Abstract Computational modeling of additively manufactured structures plays an increasingly important role in product design and optimization. For laser powder bed fusion processes, the accurate modeling of stress and distortion requires large amount of computational cost due to very localized heat input and evolving complex geometries. The current study takes advantage of a graphics processing unit accelerated explicit finite element analysis code and approximated heat conduction analysis to predict the macroscopic thermo-mechanical behavior in laser selective melting. Adjacent layers and tracks were lumped to reduce the number of time steps and elements in the finite element model. The effects of track and layer grouping on prediction accuracy and solution efficiency are investigated to provide a guidance for a cost-effective simulation.
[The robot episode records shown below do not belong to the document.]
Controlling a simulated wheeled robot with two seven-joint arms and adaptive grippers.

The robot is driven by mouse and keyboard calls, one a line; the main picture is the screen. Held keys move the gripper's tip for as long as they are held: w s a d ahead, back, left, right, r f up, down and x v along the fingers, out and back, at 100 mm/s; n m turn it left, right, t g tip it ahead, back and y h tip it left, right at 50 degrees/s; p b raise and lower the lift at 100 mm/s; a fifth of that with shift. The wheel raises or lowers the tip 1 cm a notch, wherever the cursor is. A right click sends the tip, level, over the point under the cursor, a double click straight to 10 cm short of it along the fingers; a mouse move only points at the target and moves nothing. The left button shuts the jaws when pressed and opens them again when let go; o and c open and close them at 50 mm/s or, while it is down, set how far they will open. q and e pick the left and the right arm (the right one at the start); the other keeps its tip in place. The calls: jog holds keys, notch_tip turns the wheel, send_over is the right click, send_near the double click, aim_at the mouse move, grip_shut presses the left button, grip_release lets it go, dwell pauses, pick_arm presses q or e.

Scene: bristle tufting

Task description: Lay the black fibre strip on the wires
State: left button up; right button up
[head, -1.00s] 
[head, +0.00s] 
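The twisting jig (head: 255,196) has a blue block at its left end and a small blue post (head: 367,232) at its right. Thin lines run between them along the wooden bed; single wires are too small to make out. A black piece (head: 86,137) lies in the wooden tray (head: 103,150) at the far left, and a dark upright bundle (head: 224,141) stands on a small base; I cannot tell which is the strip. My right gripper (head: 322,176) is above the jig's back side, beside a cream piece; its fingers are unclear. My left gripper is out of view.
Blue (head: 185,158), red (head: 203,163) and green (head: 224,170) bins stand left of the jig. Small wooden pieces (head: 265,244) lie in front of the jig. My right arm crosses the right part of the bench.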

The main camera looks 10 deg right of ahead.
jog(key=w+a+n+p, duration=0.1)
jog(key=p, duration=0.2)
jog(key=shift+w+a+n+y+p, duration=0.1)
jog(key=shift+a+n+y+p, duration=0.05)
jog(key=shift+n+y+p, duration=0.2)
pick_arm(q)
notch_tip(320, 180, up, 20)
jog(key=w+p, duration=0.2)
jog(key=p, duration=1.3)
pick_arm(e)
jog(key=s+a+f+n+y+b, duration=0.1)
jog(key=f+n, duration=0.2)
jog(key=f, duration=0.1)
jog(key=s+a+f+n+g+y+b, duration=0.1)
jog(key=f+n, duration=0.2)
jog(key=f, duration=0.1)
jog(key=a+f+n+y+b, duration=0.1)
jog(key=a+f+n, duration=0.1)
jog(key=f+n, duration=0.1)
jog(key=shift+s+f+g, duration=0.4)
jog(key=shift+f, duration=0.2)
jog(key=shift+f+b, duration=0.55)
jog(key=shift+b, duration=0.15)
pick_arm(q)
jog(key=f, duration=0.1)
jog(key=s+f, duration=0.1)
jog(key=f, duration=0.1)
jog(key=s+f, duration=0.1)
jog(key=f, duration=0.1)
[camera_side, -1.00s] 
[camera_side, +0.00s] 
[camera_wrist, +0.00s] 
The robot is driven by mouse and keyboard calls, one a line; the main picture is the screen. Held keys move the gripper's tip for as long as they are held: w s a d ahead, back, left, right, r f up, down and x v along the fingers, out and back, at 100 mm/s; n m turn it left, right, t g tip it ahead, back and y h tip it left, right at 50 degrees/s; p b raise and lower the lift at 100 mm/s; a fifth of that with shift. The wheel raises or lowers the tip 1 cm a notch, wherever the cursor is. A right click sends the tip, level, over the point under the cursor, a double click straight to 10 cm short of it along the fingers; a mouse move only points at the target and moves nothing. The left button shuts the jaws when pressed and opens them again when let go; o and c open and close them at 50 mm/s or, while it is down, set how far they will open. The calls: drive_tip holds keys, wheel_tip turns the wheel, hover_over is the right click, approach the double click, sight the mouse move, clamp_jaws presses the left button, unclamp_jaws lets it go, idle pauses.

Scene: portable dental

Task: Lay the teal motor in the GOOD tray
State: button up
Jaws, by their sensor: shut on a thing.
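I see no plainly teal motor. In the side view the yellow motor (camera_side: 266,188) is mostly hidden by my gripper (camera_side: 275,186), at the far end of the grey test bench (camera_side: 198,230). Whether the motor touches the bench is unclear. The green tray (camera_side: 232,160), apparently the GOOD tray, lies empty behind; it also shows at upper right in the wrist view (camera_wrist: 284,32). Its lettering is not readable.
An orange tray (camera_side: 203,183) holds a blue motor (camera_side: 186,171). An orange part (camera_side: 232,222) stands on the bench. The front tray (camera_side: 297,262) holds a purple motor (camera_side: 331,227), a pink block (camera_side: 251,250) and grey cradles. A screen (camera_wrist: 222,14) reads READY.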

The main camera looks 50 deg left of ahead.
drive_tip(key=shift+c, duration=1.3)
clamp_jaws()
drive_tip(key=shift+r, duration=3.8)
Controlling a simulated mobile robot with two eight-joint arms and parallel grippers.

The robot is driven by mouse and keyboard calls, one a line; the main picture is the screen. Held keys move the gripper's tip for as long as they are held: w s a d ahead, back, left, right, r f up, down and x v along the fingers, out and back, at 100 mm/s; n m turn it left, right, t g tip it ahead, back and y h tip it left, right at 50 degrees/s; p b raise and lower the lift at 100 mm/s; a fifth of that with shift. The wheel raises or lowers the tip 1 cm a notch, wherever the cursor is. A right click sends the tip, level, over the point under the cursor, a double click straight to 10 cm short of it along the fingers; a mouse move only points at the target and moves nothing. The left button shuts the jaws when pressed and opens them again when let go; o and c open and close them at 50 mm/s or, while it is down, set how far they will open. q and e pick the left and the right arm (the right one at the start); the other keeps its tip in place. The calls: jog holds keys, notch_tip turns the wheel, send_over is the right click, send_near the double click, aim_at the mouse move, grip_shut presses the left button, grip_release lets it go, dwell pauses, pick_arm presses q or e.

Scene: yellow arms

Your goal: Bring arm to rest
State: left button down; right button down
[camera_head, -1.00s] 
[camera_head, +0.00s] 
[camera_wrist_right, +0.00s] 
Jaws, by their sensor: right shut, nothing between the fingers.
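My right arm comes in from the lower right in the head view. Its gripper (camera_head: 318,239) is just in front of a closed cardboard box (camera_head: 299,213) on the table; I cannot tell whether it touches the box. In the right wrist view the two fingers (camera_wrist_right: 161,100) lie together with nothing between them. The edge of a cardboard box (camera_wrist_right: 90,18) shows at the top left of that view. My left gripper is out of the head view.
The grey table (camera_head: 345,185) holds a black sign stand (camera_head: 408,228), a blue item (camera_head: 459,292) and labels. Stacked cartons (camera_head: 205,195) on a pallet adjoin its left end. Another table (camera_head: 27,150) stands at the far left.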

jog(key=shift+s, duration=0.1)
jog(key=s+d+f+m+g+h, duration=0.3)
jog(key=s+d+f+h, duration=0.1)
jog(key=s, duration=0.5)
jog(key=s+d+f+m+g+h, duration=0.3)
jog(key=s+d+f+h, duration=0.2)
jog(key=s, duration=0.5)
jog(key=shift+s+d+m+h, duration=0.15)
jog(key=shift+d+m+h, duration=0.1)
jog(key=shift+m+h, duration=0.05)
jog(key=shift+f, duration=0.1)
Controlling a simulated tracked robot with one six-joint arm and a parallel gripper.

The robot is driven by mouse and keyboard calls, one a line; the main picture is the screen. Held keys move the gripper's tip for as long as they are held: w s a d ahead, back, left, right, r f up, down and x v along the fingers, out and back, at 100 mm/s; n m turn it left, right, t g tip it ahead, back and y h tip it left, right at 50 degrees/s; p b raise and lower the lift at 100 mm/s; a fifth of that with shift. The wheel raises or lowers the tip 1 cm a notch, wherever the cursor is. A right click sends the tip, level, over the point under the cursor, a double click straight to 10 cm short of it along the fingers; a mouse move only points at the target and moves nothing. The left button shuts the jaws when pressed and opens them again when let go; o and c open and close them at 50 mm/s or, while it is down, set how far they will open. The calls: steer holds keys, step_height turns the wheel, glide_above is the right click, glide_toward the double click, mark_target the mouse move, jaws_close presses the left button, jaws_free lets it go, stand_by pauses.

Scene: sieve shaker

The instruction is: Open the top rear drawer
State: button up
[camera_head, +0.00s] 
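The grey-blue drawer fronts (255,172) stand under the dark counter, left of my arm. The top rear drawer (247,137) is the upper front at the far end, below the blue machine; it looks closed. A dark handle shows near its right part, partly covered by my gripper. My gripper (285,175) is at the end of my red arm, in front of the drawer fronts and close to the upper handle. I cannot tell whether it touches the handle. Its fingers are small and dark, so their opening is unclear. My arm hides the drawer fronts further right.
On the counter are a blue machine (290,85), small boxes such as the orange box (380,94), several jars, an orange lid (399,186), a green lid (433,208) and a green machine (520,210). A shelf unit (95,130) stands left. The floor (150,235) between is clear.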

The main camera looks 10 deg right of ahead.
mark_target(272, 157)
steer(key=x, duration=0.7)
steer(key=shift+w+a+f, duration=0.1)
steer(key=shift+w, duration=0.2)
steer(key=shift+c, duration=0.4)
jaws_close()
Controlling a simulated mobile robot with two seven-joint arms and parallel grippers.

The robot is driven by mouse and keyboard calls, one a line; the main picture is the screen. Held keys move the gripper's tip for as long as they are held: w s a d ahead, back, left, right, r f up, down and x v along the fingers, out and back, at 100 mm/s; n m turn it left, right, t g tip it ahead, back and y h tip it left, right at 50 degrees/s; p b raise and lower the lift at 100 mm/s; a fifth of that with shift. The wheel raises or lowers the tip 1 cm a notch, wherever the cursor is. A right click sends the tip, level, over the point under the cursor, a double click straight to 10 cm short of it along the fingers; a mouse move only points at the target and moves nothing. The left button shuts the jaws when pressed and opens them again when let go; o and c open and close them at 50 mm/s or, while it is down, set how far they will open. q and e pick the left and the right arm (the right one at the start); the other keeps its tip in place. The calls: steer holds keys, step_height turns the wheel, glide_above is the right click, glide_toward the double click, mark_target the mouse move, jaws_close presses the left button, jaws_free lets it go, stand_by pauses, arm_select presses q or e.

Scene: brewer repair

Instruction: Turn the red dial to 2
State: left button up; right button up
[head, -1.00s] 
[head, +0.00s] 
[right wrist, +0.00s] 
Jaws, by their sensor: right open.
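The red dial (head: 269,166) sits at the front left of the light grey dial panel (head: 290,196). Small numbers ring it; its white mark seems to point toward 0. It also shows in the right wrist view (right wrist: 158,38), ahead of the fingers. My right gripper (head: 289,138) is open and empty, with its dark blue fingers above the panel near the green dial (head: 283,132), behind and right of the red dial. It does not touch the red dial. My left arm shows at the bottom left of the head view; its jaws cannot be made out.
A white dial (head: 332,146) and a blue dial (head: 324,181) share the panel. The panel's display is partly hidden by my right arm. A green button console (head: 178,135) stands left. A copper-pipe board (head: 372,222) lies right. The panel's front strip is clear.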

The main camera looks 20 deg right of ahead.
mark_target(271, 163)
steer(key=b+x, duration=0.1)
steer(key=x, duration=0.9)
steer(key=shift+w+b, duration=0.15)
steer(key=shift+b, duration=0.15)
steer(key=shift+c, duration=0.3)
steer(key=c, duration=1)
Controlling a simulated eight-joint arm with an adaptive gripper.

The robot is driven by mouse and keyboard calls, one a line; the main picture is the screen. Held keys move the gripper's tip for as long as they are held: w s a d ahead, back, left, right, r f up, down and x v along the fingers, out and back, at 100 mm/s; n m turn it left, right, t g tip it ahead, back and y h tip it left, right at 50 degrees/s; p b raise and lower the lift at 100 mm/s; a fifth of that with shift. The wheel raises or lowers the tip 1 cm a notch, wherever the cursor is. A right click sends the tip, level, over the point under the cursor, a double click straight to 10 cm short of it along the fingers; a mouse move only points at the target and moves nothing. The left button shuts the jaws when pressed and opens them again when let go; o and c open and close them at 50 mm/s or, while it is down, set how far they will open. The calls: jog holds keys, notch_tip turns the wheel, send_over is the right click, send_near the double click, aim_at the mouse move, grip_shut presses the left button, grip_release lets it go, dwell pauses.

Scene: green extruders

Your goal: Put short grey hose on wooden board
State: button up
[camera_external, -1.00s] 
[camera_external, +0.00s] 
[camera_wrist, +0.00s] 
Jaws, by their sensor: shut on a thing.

Thin-wall builds from Inconel alloy 625 (IN625) powders were simulated by applying the developed modeling approach to get the detailed residual stress and distortion at a computational speed 50 times higher than conventional approach. Under repeated heating and cooling cycles, a high tensile stress was produced near surfaces of a build due to a larger shrinkage on surface than that in central area. It is also shown that horizontal stresses concentrate near the root and top layers of the IN625 build. The predicted residual elastic strain distribution was validated by the experimental measurement using x-ray synchrotron diffraction.